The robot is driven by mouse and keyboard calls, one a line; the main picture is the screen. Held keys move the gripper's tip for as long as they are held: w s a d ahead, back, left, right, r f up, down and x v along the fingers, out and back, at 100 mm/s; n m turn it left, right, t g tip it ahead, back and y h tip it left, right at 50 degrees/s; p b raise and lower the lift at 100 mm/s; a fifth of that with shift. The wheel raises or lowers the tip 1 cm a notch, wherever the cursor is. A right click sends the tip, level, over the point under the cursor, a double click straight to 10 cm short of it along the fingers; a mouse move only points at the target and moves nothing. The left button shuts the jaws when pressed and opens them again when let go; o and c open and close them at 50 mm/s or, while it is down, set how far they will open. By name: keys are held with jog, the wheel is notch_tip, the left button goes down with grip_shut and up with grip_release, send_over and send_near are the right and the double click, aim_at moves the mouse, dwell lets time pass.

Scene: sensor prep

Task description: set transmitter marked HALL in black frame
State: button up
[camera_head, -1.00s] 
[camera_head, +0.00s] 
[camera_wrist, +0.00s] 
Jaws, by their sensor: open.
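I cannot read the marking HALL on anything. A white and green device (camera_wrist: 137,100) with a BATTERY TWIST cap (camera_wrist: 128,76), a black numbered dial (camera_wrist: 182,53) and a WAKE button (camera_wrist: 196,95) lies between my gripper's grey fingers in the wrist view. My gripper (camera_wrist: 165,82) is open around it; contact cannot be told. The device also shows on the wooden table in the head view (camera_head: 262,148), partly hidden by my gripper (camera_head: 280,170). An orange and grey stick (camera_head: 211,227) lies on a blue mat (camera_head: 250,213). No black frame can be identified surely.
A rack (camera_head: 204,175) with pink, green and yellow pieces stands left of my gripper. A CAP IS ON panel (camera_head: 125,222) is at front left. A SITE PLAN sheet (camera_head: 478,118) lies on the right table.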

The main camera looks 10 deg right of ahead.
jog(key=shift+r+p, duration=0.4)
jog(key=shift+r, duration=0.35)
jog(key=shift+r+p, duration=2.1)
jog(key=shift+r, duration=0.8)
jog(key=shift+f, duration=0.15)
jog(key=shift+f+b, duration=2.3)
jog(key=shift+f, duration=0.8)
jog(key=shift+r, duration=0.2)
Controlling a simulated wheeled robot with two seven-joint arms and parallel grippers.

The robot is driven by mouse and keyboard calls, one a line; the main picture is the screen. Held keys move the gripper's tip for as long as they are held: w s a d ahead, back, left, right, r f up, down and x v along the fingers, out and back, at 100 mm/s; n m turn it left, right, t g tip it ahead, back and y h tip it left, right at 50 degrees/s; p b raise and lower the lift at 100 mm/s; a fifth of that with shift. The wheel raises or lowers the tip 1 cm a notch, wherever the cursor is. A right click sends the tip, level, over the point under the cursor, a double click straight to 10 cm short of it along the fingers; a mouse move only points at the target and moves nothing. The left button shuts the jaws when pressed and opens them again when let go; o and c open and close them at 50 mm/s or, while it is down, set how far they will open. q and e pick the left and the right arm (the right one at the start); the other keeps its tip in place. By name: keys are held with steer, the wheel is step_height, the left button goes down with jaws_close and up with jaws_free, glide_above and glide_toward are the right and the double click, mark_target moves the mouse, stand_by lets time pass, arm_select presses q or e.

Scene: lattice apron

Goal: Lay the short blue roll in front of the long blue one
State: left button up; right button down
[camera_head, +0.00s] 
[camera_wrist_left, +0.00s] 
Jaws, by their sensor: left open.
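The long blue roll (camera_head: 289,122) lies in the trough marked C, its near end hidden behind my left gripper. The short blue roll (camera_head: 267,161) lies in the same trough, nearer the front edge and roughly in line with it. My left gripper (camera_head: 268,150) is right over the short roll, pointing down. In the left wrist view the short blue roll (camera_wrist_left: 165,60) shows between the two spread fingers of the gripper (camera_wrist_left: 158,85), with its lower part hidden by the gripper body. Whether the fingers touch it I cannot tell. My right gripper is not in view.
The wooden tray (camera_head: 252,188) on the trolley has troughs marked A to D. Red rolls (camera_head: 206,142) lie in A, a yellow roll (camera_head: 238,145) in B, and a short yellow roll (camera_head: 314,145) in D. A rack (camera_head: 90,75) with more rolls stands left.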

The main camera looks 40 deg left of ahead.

++++++++++++++++++++

◆ Aim of the exercise:
Please output the complete data exactly.

◆ Response to this task:
The robot is driven by mouse and keyboard calls, one a line; the main picture is the screen. Held keys move the gripper's tip for as long as they are held: w s a d ahead, back, left, right, r f up, down and x v along the fingers, out and back, at 100 mm/s; n m turn it left, right, t g tip it ahead, back and y h tip it left, right at 50 degrees/s; p b raise and lower the lift at 100 mm/s; a fifth of that with shift. The wheel raises or lowers the tip 1 cm a notch, wherever the cursor is. A right click sends the tip, level, over the point under the cursor, a double click straight to 10 cm short of it along the fingers; a mouse move only points at the target and moves nothing. The left button shuts the jaws when pressed and opens them again when let go; o and c open and close them at 50 mm/s or, while it is down, set how far they will open. By name: keys are held with jog, the wheel is notch_tip, the left button goes down with grip_shut and up with grip_release, send_over and send_near are the right and the double click, aim_at moves the mouse, dwell lets time pass.

Scene: sensor prep

Task description: set transmitter marked HALL in black frame
State: button up
[camera_head, -1.00s] 
[camera_head, +0.00s] 
[camera_wrist, +0.00s] 
Jaws, by their sensor: open.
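I cannot read the marking HALL on anything. A white and green device (camera_wrist: 137,100) with a BATTERY TWIST cap (camera_wrist: 128,76), a black numbered dial (camera_wrist: 182,53) and a WAKE button (camera_wrist: 196,95) lies between my gripper's grey fingers in the wrist view. My gripper (camera_wrist: 165,82) is open around it; contact cannot be told. The device also shows on the wooden table in the head view (camera_head: 262,148), partly hidden by my gripper (camera_head: 280,170). An orange and grey stick (camera_head: 211,227) lies on a blue mat (camera_head: 250,213). No black frame can be identified surely.
A rack (camera_head: 204,175) with pink, green and yellow pieces stands left of my gripper. A CAP IS ON panel (camera_head: 125,222) is at front left. A SITE PLAN sheet (camera_head: 478,118) lies on the right table.

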The main camera looks 10 deg right of ahead.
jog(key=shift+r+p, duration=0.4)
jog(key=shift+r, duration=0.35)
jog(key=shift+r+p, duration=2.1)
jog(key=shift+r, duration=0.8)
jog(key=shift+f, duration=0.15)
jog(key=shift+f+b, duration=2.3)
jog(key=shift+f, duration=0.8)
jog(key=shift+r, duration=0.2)
Controlling a simulated wheeled robot with two seven-joint arms and parallel grippers.

The robot is driven by mouse and keyboard calls, one a line; the main picture is the screen. Held keys move the gripper's tip for as long as they are held: w s a d ahead, back, left, right, r f up, down and x v along the fingers, out and back, at 100 mm/s; n m turn it left, right, t g tip it ahead, back and y h tip it left, right at 50 degrees/s; p b raise and lower the lift at 100 mm/s; a fifth of that with shift. The wheel raises or lowers the tip 1 cm a notch, wherever the cursor is. A right click sends the tip, level, over the point under the cursor, a double click straight to 10 cm short of it along the fingers; a mouse move only points at the target and moves nothing. The left button shuts the jaws when pressed and opens them again when let go; o and c open and close them at 50 mm/s or, while it is down, set how far they will open. q and e pick the left and the right arm (the right one at the start); the other keeps its tip in place. By name: keys are held with steer, the wheel is step_height, the left button goes down with jaws_close and up with jaws_free, glide_above and glide_toward are the right and the double click, mark_target moves the mouse, stand_by lets time pass, arm_select presses q or e.

Scene: lattice apron

Goal: Lay the short blue roll in front of the long blue one
State: left button up; right button down
[camera_head, +0.00s] 
[camera_wrist_left, +0.00s] 
Jaws, by their sensor: left open.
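The long blue roll (camera_head: 289,122) lies in the trough marked C, its near end hidden behind my left gripper. The short blue roll (camera_head: 267,161) lies in the same trough, nearer the front edge and roughly in line with it. My left gripper (camera_head: 268,150) is right over the short roll, pointing down. In the left wrist view the short blue roll (camera_wrist_left: 165,60) shows between the two spread fingers of the gripper (camera_wrist_left: 158,85), with its lower part hidden by the gripper body. Whether the fingers touch it I cannot tell. My right gripper is not in view.
The wooden tray (camera_head: 252,188) on the trolley has troughs marked A to D. Red rolls (camera_head: 206,142) lie in A, a yellow roll (camera_head: 238,145) in B, and a short yellow roll (camera_head: 314,145) in D. A rack (camera_head: 90,75) with more rolls stands left.

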The main camera looks 40 deg left of ahead.

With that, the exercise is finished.